■ **The problem**
Reproduce all of the data below without alteration; exclude every picture.

■ **Raw data**

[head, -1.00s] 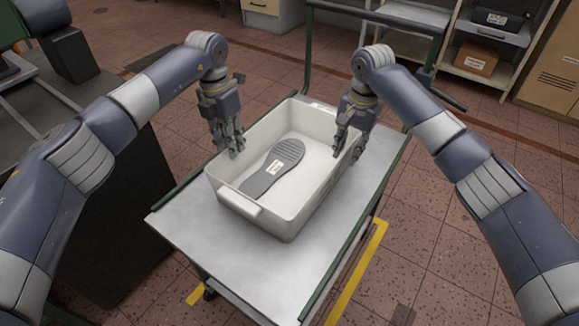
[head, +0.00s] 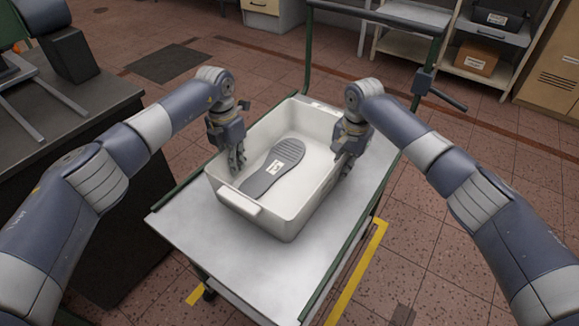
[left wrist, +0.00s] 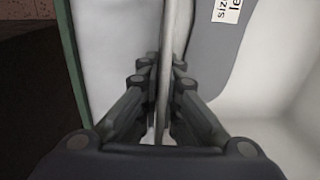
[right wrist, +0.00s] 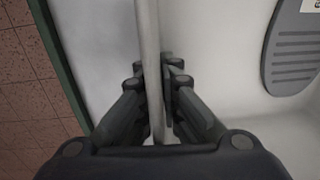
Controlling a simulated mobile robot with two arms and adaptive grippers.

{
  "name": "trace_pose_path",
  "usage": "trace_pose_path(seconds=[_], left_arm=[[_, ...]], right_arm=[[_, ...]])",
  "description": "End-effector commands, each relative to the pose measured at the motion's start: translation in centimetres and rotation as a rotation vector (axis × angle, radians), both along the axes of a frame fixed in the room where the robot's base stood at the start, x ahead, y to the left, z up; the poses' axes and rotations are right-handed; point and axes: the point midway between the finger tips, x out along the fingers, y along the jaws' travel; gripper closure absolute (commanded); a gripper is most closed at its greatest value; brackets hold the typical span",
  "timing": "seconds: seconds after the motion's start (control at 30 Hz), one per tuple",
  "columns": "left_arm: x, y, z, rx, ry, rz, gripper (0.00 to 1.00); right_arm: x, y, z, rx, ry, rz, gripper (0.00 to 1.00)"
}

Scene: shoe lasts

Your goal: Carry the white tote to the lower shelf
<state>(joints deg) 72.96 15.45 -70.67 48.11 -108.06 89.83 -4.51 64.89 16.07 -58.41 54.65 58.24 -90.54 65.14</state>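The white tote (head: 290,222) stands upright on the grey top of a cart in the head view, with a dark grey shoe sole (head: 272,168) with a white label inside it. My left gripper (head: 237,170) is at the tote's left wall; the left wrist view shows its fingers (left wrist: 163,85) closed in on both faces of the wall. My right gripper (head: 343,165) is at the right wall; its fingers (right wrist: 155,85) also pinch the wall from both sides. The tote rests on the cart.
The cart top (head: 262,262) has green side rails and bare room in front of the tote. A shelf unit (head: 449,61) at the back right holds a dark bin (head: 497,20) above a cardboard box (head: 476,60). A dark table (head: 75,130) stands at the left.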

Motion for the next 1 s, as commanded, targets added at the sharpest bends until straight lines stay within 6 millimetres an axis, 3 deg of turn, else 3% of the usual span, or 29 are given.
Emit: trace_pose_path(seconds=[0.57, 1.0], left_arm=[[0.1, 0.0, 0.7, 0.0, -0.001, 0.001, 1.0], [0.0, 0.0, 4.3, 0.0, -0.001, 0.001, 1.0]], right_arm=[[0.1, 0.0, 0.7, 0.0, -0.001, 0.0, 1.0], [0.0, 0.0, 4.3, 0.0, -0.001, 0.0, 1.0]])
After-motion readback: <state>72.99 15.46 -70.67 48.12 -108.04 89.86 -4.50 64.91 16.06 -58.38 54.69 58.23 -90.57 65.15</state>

■ **Exercise answer**
[head, -1.00s] 
[head, +0.00s] 
[left wrist, +0.00s] 
[right wrist, +0.00s] 
Controlling a simulated mobile robot with two arms and adaptive grippers.

{
  "name": "trace_pose_path",
  "usage": "trace_pose_path(seconds=[_], left_arm=[[_, ...]], right_arm=[[_, ...]])",
  "description": "End-effector commands, each relative to the pose measured at the motion's start: translation in centimetres and rotation as a rotation vector (axis × angle, radians), both along the axes of a frame fixed in the room where the robot's base stood at the start, x ahead, y to the left, z up; the poses' axes and rotations are right-handed; point and axes: the point midway between the finger tips, x out along the fingers, y along the jaws' travel; gripper closure absolute (commanded); a gripper is most closed at its greatest value; brackets hold the typical span",
  "timing": "seconds: seconds after the motion's start (control at 30 Hz), one per tuple",
  "columns": "left_arm: x, y, z, rx, ry, rz, gripper (0.00 to 1.00); right_arm: x, y, z, rx, ry, rz, gripper (0.00 to 1.00)"
}

Scene: shoe lasts

Your goal: Carry the white tote to the lower shelf
<state>(joints deg) 72.96 15.45 -70.67 48.11 -108.06 89.83 -4.51 64.89 16.07 -58.41 54.65 58.24 -90.54 65.14</state>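The white tote (head: 290,222) stands upright on the grey top of a cart in the head view, with a dark grey shoe sole (head: 272,168) with a white label inside it. My left gripper (head: 237,170) is at the tote's left wall; the left wrist view shows its fingers (left wrist: 163,85) closed in on both faces of the wall. My right gripper (head: 343,165) is at the right wall; its fingers (right wrist: 155,85) also pinch the wall from both sides. The tote rests on the cart.
The cart top (head: 262,262) has green side rails and bare room in front of the tote. A shelf unit (head: 449,61) at the back right holds a dark bin (head: 497,20) above a cardboard box (head: 476,60). A dark table (head: 75,130) stands at the left.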

Motion for the next 1 s, as commanded, targets added at the sharpest bends until straight lines stay within 6 millimetres an axis, 3 deg of turn, else 3% of the usual span, or 29 are given.
Emit: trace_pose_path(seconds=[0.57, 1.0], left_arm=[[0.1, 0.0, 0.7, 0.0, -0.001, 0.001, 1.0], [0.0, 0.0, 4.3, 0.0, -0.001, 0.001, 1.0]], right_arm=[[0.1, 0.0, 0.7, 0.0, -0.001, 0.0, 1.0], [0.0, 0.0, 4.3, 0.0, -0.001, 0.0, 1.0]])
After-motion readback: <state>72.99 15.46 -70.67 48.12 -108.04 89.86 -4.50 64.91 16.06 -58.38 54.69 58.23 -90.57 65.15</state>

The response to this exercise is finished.